Nonetheless, I did find 30 of these, and we use them. It still has more problems and exercises than nearly any other book these days. But the teacher really uses the other 10 books as the base.
Even worse is Algebra, Structure and Method, Dolciani, Brown, Cole, ISBN 0-395-43053-4, c. 1988.
This book managed to drop an entire chapter by Chap 2. Chap 2 "matches" the old chap 3, Addition and Multiplication of Real Numbers. But it has no mathematical language. No use of "set", no explanation in general about closure, nothing of the kind.
Now, chap 2, Working with Real Numbers", begins with
"The rules used in adding and multiplying real numbers are based on several properties that you can take for granted. For example, the following statements are accepted as facts.
1. Every pair of real numbers has a unique (one and only one) sum that is also a real number.
2. Every pair of real numbers has a unique product that is also a real number.
3. When you add two real numbers, you get the same sum no matter what order you use in adding them.

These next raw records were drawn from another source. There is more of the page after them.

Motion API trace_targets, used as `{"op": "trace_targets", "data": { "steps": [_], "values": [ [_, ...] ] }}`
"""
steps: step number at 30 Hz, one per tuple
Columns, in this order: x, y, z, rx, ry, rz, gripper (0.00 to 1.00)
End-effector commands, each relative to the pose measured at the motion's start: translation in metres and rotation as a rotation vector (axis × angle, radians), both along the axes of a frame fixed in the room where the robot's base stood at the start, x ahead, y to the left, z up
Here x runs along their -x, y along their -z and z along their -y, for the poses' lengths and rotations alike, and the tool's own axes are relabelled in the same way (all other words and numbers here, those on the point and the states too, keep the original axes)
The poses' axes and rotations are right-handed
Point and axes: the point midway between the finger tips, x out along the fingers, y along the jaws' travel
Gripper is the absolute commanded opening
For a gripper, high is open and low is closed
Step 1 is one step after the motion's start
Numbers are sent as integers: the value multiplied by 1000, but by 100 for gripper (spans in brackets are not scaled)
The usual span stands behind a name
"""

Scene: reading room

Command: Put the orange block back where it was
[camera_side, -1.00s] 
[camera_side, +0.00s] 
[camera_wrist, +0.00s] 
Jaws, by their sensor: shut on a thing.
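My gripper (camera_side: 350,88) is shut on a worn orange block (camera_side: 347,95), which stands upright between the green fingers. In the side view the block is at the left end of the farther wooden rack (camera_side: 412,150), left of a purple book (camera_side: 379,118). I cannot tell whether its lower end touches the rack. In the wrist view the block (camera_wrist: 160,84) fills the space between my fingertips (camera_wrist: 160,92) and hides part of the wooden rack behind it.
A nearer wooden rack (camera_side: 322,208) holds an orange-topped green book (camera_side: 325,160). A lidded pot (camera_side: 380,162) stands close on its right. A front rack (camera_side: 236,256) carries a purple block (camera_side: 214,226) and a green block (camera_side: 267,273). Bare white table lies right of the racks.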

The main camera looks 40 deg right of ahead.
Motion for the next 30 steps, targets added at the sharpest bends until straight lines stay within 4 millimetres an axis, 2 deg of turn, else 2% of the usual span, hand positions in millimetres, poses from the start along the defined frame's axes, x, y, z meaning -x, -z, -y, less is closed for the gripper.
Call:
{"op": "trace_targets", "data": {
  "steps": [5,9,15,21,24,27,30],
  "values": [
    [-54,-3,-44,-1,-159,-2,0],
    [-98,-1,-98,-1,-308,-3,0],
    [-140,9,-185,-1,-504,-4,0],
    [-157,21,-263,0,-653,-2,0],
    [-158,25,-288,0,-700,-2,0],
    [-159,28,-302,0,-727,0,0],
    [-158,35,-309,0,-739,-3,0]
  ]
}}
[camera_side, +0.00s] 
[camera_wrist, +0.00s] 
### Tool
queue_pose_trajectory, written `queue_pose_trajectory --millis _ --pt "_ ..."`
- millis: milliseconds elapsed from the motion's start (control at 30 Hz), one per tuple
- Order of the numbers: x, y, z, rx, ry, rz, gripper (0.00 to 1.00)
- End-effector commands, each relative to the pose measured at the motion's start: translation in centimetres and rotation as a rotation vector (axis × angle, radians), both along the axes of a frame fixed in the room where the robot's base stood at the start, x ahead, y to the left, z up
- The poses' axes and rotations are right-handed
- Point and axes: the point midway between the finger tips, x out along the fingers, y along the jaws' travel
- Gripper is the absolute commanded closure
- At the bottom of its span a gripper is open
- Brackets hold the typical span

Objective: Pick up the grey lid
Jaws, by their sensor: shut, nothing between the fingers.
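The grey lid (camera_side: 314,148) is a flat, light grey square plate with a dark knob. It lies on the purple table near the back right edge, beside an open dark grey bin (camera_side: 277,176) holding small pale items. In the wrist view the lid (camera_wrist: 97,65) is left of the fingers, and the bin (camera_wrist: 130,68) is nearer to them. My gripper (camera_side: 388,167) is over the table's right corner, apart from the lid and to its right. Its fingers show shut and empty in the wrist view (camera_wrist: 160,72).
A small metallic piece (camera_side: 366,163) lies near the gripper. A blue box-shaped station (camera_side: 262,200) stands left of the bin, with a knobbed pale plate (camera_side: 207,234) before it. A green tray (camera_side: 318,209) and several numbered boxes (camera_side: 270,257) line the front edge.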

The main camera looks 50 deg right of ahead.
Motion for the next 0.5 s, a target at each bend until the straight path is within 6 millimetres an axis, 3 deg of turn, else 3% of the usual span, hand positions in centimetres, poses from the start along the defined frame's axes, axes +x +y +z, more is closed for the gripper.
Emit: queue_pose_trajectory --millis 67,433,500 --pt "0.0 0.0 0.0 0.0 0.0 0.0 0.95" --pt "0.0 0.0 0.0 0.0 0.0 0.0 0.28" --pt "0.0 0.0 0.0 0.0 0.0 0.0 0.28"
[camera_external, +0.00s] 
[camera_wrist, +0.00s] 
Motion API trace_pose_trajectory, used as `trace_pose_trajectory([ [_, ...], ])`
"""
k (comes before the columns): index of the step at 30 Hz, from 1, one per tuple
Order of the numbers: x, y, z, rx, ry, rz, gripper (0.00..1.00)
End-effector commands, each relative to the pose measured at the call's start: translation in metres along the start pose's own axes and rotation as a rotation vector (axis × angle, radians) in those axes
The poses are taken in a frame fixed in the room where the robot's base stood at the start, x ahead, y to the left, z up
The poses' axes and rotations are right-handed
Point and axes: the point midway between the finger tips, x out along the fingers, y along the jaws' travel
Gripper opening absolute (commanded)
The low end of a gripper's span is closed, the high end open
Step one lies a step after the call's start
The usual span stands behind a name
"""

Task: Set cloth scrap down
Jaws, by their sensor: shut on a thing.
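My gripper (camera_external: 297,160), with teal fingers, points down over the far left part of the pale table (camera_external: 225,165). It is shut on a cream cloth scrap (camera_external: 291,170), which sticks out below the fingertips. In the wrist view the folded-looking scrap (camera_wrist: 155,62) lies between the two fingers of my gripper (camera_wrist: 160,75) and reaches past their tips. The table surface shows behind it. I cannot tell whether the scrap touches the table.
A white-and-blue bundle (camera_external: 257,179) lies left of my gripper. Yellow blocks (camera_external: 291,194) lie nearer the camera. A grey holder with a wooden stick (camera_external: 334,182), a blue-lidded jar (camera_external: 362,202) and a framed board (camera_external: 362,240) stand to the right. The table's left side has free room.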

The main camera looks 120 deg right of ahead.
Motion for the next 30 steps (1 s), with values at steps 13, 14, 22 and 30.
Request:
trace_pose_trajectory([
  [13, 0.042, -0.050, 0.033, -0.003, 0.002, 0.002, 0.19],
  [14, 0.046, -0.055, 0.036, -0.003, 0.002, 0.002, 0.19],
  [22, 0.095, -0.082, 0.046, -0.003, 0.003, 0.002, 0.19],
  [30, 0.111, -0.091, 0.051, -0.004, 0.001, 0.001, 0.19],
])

4. When you multiply two you get the same product no matter what order you use in multiplying them."
It doesn't get much better. No precision, no formalism.
Worse, the whole thing above is misleading. Nowhere does it explain that various subsets of the reals *aren't closed* under addition or multiplication. Nowhere does it ask students to determine closure.
Nowhere does it even explain a set.
Now, I just compared 3.2 for ease. I didn't cherry pick for the most egregious. But every page, every sentence is rewritten in these later editions. The relationship to the 1970 work is not recognizable.
This phenomenon is known in college level math and physics books, certainly--my 2nd ed Thomas (no Finney yet) calculus is a thing of beauty. My 3rd edition Kittel Thermal Physics is too. The later editions are dreadful. But most people don't know this about high school texts.
Suffice to say, the 1970 books will be even rarer now that people know to look for them, but if I were homeschooling or running a small class, I would spend the premium for the oldest you can possibly find, and junk anything from the 80s on.